Beyond European Union's 'transformative power'

Thursday, June 27, 2013
2.13 (Binnengasthuis)
Ievgenii Rovnyi , Institut für Humangeographie, Goethe-Universität, Frankfurt am Main
Much of the analysis of the European Union’s ‘transformative power’ beyond its borders – or at least the presentation of research results – starts and ends with a view on the EU itself. The EU is from scratch given agency as an entity with expert technologies of governing at a distance, as an actor with superior performance whose success stories can be exported by substantiating their ingredients, thus enabling prescription for a course of action. Rather than discipline, manage and police Europe, this paper attempts to move beyond conceptualizations of the EU as either an ‘imperial’ power or a ‘force for good’ by abandoning the idea of its pre-fixed agency and essential characteristics. It temporarily decenters the EU per se as the means and purpose of the analysis instead focusing on the operation of European affairs expertise in one of the countries where EU’s transformative power is believed to apparently play out.
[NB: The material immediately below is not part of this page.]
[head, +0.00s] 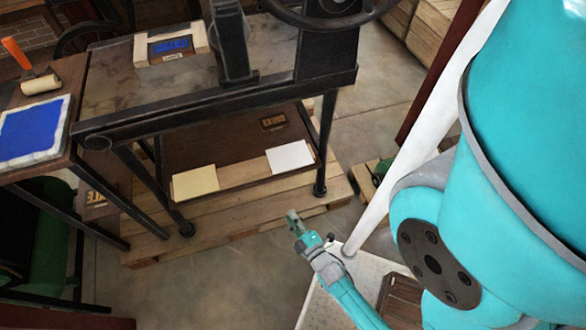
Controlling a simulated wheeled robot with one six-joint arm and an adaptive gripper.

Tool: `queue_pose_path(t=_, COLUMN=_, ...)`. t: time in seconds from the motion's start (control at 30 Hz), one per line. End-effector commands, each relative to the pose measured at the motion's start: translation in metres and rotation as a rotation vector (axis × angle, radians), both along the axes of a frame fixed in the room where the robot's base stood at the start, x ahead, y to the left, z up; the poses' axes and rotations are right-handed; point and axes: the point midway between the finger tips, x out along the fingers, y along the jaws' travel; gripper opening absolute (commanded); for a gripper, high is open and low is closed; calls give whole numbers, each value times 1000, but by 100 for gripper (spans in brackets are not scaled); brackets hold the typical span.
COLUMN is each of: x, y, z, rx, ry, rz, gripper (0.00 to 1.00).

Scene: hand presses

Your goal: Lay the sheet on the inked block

In particular, it explores how the meaning of the EU as a geopolitical actor is stabilized, subverted and enacted through discursive, embodied and socio-technical practices, by zooming in on how Ukrainian think tanks make sense of EUropean geopolitics and how they render EU’s agency traceable in their publications and mundane work. In the end the accomplishment and relevance of the analysis are addressed.